Exactly reproduce the lines of the listing below from the one containing "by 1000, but" through the one containing "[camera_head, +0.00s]". Skip the images.
------ Supplied data
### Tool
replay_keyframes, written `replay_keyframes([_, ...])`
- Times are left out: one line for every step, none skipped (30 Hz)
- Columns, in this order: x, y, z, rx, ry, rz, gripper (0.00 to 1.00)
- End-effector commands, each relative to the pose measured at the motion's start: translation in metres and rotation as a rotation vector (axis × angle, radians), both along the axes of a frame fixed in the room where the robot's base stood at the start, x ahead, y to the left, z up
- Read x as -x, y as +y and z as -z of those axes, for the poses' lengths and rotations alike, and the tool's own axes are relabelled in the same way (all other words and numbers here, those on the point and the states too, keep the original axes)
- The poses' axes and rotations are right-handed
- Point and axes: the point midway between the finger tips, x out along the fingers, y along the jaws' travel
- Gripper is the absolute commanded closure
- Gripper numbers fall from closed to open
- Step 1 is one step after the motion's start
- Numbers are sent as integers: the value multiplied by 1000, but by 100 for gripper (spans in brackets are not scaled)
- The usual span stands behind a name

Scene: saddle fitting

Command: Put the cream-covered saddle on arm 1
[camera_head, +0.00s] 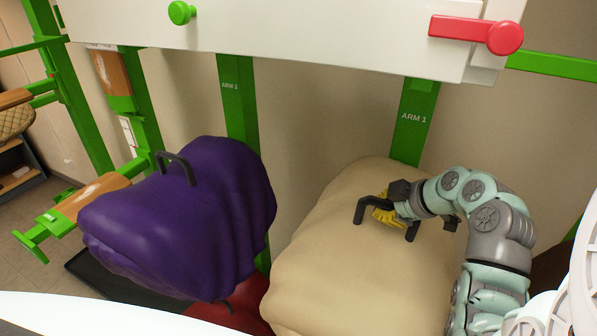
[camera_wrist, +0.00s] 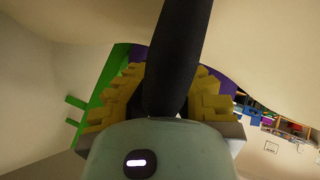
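The cream-covered saddle (camera_head: 345,265) fills the lower right of the head view, in front of a green post marked ARM 1 (camera_head: 412,120). A dark handle (camera_head: 361,208) stands on its top. My gripper (camera_head: 384,210) is at this handle, its yellow fingers on either side of the bar. In the wrist view the dark handle bar (camera_wrist: 177,60) runs between the yellow fingers (camera_wrist: 168,100), which close in on it. The cream cover (camera_wrist: 260,40) shows around it. The saddle's underside is hidden, so I cannot tell what bears it.
A purple-covered saddle (camera_head: 180,225) with its own handle is close on the left. Another green post (camera_head: 237,100) stands behind it. A white beam (camera_head: 300,35) with a green knob (camera_head: 181,13) and a red handle (camera_head: 480,34) crosses above. A dark tray (camera_head: 95,275) lies lower left.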

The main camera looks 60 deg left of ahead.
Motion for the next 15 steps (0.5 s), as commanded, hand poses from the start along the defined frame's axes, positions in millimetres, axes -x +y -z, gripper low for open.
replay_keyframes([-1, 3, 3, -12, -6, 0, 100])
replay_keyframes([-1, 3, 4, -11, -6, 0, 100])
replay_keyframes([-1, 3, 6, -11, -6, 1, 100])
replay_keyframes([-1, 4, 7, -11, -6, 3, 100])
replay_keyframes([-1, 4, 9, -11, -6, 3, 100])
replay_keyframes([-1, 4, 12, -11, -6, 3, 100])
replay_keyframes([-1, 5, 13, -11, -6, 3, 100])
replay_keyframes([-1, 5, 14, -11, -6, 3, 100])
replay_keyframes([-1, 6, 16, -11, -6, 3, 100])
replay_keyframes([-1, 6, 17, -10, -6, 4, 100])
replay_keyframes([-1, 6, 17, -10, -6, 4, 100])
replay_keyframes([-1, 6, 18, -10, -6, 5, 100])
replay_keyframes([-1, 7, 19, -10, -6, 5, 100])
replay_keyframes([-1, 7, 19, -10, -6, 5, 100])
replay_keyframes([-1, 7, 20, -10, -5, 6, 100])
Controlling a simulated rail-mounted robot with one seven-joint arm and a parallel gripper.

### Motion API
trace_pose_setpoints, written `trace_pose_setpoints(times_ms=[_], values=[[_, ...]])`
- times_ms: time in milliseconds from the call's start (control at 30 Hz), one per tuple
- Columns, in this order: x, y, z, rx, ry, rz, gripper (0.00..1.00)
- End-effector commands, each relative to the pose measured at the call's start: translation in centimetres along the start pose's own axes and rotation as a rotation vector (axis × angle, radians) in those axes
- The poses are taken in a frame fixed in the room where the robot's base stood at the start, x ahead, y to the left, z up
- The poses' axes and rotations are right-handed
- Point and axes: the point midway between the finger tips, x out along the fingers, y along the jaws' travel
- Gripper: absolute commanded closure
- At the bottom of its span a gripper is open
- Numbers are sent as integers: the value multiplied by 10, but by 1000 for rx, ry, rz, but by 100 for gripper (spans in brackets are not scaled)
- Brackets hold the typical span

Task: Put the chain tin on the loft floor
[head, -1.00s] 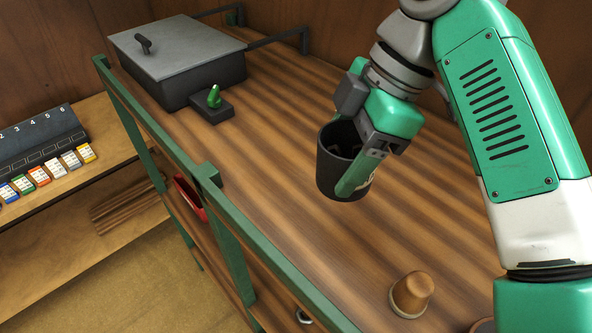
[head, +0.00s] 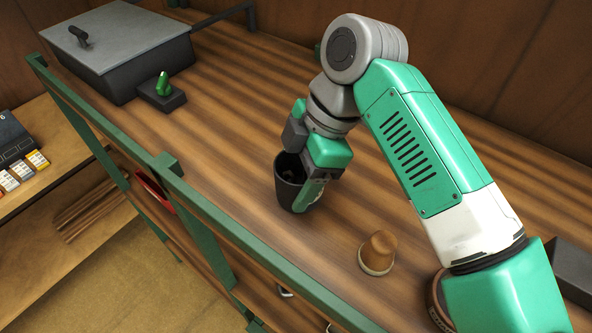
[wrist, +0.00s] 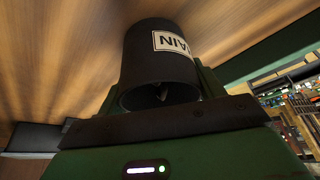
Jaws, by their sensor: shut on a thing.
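The chain tin (head: 288,184) is a dark, open-topped cylinder in the head view. In the wrist view the tin (wrist: 160,50) carries a white label with the letters "AIN" showing. My gripper (head: 306,190) is shut on the tin's wall, one green finger showing on its outer side. The tin is upright, low over or on the loft floor (head: 240,130), a striped wooden surface. I cannot tell whether its base touches the boards. Something dark lies inside it, hard to make out.
A green rail (head: 190,205) runs along the front edge. A grey lidded box (head: 120,55) and a small block with a green knob (head: 163,90) are at the back left. Boards between are clear.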

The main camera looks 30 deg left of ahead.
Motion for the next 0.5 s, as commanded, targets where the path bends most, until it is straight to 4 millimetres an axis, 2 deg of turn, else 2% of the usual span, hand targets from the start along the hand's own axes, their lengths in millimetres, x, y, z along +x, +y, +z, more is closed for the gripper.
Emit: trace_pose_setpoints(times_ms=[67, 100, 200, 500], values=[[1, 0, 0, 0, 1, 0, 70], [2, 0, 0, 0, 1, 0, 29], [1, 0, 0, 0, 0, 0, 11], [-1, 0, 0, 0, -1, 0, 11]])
------------
> _The response_
- Numbers are sent as integers: the value multiplied by 1000, but by 100 for gripper (spans in brackets are not scaled)
- The usual span stands behind a name

Scene: saddle fitting

Command: Put the cream-covered saddle on arm 1
[camera_head, +0.00s] 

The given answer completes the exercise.